I'd rather just set it up to apply permissions to filter the widgets and then do Widgets.all. In this way I don't have to worry about anyone forgetting filter the widgets to only current_user.

nathanl commented 11 years ago

Authority can't change the way that Widget.all works. You could do Widget.all.select {|widget| widget.readable_by?(current_user)}, but that's loading everything into memory and would be very poor-performing. If you know that each widget has a creator and that's the basis of the permissions, current_user.widgets would be much more efficient, since it filters in SQL.

There are a couple of things you can authorize here:

However, if you don't do current_user.widgets, you're going to present them with a list of widgets that include some they aren't supposed to see.

Personally, I do use current_user.widgets for the index action and recommend it.

Altonymous commented 11 years ago

I am trying to remove access control from my controllers and have it enforced in the background (in my case it's now in the models as a mixin module). I found a gem that can help me with that. It uses scopes to filter things before the query is made and then gives access to the user and resource after the fact for further checks if warranted.

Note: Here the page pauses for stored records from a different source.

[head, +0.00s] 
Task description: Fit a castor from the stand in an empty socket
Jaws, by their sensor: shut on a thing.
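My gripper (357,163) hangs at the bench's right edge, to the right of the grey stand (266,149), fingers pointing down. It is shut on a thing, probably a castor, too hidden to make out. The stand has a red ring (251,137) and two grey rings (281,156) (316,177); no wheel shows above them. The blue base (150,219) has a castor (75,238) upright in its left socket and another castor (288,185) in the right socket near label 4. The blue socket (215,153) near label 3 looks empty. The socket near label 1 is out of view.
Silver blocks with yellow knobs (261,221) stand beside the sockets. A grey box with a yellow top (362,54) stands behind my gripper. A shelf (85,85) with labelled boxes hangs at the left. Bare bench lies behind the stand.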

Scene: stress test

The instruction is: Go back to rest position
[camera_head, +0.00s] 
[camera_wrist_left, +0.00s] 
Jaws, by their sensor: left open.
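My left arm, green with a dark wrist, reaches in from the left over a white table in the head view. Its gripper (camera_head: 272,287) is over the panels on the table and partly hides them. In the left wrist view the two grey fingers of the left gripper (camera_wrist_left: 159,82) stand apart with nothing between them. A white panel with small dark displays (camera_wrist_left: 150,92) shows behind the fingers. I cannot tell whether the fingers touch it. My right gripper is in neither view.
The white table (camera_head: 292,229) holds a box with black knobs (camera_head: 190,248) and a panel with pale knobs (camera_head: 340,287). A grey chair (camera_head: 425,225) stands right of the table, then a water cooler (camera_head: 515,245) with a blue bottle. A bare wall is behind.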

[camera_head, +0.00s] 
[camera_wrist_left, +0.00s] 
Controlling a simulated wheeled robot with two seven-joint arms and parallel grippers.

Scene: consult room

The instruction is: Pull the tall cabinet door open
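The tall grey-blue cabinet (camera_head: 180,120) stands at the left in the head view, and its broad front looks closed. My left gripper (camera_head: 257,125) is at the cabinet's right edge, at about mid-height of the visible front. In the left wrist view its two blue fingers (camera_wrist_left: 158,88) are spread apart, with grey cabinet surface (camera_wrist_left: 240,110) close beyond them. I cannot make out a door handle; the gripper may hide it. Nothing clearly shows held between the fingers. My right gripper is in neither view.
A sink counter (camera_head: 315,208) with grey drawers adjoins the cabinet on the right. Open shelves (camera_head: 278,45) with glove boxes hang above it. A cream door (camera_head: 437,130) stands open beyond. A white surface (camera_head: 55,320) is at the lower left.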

The current_user model works in very basic applications, but in my case it's just not enough.

Thanks for the response! At least I know now!

nathanl commented 11 years ago

Are you referring to https://github.com/plataformatec/has_scope?

Altonymous commented 11 years ago

No this one: https://github.com/inossidabile/protector

nathanl commented 11 years ago

Interesting. I'm not sure I understand the usage difference, though. Don't you still have to do this in your controller?

Widget.restrict!(current_user)

You can't just use Widget.all, right?

nathanl commented 11 years ago

Closing unless you want to discuss this further.